9. 実験はできる限り2人以上で行う:実験室では、できるだけ誰かと一緒に行動するようにしましょう。常にそうすることは難しいかもしれませんが、ほかの人がいれば、ミスや不手際に気付く可能性が高くなり、深刻な事態になることを防ぐことができます。また、2人いれば、事故発生時にもより素早く対処することができます。例えば、割れたガラスで手を切るなど、ちょっとした怪我をしたときは、もう1人が救急箱を持ってきて、ガラス片を掃除する、といったことが可能になります。


10. 責任を持って行動する:実験室は実験を行う場ですが、実際に行うときは、事前にしっかりと計画・調査をしておく必要があります。こちらの記事(Fire oops)で紹介されている学生グループ(実験室のテーブルにアルコールで絵を描き、青い炎がその絵をなぞる様子を楽しんでいた)のように、遊び半分でいい加減な実験を行わないようにしましょう。実験室では、実験室という場に相応しい態度を保ち、実験だけに集中しましょう。ちょっと気が逸れただけで、死亡事故などの取り返しのつかない事態を招くケースもあります。化学薬品を混ぜたり有害物質を扱ったりするときは、実験室にいるほかのメンバーに、距離を保つよう伝えましょう。実験室の使用前後には、すべてに異常がないかどうかをダブルチェックするようにしましょう。

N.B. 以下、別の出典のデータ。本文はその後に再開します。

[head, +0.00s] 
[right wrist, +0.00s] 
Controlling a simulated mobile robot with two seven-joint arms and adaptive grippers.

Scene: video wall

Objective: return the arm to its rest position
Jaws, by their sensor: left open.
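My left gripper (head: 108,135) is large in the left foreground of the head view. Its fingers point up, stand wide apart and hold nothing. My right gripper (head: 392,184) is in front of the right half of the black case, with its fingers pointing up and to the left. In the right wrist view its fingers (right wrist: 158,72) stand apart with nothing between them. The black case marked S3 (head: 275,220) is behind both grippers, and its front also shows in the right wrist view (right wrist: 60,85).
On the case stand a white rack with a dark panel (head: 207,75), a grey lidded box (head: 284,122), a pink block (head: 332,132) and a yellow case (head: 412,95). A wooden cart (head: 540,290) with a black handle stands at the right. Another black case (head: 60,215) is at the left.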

実験室の安全に責任を負っているのは、研究室や研究機関であり、国や地域レベルでの規制も設けられています。しかしながら、研究者個人も、決められたルールをただ守るだけでなく、実験室での安全と用心を怠らない習慣を育む責任があるでしょう。自分だけでなく、周りの人々を被害から守るには、注意深く、慎重に、そして安全に実験を進めるという強い意思が必要です。